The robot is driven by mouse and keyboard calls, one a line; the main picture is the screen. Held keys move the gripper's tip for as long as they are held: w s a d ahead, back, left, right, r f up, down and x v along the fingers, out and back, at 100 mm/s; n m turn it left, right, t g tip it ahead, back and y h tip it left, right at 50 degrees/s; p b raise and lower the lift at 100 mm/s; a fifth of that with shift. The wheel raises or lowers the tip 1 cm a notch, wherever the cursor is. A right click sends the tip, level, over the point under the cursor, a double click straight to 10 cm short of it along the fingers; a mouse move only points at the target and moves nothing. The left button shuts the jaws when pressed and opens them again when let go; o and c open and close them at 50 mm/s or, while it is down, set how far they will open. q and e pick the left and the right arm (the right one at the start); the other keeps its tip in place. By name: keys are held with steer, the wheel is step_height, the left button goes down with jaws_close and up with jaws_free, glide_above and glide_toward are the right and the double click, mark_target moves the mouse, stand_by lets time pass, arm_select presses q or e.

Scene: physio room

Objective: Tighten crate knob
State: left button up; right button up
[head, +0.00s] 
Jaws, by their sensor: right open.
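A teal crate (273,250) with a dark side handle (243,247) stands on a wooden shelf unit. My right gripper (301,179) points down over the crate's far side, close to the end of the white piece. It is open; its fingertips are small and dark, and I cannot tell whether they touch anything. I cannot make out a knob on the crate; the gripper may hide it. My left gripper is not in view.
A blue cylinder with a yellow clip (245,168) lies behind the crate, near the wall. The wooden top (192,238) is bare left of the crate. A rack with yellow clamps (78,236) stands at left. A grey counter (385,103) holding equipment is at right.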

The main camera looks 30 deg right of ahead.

* * *

EXERCISE ▸
Search the listing above for the string "main". Copy every line that contains it.

FINISHED ANSWER ▸
The robot is driven by mouse and keyboard calls, one a line; the main picture is the screen. Held keys move the gripper's tip for as long as they are held: w s a d ahead, back, left, right, r f up, down and x v along the fingers, out and back, at 100 mm/s; n m turn it left, right, t g tip it ahead, back and y h tip it left, right at 50 degrees/s; p b raise and lower the lift at 100 mm/s; a fifth of that with shift. The wheel raises or lowers the tip 1 cm a notch, wherever the cursor is. A right click sends the tip, level, over the point under the cursor, a double click straight to 10 cm short of it along the fingers; a mouse move only points at the target and moves nothing. The left button shuts the jaws when pressed and opens them again when let go; o and c open and close them at 50 mm/s or, while it is down, set how far they will open. q and e pick the left and the right arm (the right one at the start); the other keeps its tip in place. By name: keys are held with steer, the wheel is step_height, the left button goes down with jaws_close and up with jaws_free, glide_above and glide_toward are the right and the double click, mark_target moves the mouse, stand_by lets time pass, arm_select presses q or e.
The main camera looks 30 deg right of ahead.

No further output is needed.